[Recorded robot episodes]
++++++

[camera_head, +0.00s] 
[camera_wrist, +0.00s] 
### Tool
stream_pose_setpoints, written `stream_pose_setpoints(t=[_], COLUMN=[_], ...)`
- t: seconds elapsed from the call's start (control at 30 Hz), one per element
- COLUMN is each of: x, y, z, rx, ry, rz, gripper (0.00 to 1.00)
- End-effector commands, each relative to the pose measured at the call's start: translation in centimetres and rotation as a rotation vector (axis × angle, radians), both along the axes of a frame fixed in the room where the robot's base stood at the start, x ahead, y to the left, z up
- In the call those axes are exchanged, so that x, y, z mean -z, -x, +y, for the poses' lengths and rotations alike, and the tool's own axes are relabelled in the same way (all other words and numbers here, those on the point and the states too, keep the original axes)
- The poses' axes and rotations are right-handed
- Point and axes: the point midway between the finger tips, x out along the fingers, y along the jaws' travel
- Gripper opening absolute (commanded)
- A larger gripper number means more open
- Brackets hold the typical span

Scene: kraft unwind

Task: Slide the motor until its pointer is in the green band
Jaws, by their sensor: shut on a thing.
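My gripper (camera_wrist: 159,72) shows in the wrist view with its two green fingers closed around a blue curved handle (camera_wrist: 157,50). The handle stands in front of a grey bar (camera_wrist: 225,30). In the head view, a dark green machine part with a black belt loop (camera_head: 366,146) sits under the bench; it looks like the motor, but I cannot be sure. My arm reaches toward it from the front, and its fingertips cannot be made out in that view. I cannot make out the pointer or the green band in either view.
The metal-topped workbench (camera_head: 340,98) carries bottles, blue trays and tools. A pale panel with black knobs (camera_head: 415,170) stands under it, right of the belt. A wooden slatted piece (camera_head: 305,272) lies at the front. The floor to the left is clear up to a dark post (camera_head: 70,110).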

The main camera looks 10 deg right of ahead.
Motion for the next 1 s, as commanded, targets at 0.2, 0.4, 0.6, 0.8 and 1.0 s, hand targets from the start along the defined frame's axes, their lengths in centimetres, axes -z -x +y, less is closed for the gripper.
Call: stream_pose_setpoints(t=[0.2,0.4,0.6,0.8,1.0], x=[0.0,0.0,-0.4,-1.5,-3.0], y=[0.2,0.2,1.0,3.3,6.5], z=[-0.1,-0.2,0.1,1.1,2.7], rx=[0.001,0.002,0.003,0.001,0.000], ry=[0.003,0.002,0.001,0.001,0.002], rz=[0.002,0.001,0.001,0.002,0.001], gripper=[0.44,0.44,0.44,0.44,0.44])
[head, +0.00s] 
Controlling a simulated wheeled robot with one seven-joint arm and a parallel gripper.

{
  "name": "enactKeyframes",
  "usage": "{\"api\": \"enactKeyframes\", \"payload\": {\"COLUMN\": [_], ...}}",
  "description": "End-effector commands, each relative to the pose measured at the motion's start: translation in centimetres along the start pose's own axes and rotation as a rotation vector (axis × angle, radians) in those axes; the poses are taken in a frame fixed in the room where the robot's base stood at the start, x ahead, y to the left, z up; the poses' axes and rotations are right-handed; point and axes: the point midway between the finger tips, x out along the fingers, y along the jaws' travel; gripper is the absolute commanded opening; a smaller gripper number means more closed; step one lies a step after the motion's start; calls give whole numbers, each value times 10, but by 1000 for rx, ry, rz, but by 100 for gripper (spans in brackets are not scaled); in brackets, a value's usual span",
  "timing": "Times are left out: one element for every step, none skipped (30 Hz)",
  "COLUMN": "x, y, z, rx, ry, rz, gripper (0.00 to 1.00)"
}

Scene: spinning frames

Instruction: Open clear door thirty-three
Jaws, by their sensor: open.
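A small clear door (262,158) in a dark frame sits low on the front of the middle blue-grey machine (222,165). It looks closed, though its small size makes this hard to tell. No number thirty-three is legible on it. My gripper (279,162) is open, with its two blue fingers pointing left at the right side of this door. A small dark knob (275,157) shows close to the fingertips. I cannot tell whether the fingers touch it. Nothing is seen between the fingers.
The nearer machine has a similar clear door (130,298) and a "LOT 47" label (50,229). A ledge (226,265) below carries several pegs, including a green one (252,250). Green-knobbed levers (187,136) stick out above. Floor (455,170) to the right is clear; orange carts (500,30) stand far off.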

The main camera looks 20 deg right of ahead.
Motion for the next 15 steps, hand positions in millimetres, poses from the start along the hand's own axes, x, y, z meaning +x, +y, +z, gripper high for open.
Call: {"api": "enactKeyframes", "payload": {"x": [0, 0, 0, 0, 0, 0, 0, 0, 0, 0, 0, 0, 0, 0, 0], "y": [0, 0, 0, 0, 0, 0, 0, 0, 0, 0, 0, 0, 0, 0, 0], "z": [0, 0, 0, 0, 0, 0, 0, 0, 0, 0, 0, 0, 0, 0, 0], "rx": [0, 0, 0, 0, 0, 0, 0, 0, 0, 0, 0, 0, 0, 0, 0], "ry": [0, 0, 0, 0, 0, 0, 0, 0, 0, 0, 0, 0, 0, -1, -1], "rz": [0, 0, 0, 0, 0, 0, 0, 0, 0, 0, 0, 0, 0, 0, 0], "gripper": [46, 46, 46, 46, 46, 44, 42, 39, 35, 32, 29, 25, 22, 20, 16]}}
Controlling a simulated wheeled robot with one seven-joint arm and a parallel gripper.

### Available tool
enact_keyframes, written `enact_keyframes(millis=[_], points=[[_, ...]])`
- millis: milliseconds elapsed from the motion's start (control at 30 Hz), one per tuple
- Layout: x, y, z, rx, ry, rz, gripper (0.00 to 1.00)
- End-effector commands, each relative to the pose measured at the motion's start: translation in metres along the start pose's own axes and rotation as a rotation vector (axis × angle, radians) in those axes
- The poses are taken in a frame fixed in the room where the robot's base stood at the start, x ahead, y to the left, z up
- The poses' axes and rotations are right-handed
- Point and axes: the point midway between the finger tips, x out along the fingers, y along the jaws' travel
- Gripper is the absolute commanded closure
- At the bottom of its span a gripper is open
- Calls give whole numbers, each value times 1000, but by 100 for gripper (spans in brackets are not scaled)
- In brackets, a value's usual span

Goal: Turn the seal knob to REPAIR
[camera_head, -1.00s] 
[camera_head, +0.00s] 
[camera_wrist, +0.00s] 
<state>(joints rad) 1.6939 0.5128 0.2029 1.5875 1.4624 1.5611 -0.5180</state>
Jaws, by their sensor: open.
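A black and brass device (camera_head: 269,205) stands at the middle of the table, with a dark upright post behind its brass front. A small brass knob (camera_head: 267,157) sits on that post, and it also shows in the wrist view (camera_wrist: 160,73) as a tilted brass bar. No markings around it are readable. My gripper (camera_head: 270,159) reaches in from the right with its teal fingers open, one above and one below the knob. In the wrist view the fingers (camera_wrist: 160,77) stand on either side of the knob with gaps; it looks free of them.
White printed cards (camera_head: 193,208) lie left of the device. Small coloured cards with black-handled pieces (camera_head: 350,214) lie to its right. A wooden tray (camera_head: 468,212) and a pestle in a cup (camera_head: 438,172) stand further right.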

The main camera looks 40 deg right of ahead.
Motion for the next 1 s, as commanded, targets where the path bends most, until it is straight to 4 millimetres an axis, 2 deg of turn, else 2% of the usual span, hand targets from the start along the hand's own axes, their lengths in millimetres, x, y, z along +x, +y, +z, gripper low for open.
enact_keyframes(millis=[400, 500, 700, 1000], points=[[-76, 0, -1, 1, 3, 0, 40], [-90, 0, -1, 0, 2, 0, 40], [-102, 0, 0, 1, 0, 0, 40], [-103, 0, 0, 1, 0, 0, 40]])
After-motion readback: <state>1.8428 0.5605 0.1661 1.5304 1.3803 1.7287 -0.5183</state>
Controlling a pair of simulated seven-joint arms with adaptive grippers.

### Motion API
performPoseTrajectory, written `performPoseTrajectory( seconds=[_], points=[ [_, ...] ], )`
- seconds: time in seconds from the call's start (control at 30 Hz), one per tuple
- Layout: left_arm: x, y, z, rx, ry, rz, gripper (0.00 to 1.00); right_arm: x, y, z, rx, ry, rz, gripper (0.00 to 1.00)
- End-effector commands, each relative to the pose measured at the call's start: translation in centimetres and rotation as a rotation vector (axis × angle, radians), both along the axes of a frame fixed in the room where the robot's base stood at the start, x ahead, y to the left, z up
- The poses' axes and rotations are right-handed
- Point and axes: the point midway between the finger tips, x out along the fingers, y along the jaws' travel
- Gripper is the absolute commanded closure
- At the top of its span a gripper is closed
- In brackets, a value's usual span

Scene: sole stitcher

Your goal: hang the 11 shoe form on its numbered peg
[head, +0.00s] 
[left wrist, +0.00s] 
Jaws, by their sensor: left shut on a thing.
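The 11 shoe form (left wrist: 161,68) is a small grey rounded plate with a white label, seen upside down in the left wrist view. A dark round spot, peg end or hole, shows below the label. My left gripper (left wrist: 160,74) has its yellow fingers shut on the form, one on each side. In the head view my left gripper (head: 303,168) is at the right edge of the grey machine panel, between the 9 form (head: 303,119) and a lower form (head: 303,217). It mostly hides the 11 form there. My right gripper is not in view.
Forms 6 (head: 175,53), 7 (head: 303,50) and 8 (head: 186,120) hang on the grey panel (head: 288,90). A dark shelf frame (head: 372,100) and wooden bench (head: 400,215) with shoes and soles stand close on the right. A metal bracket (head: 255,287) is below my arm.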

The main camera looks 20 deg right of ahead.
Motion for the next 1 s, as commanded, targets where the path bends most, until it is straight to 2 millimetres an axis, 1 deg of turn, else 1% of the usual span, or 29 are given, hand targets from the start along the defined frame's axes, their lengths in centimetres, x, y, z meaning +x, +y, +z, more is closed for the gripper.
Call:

++++++

→ WHAT THE TASK REQUIRES
Show each line holding the word "tuple".

→ OUTPUT OF THE TASK
- millis: milliseconds elapsed from the motion's start (control at 30 Hz), one per tuple
- seconds: time in seconds from the call's start (control at 30 Hz), one per tuple

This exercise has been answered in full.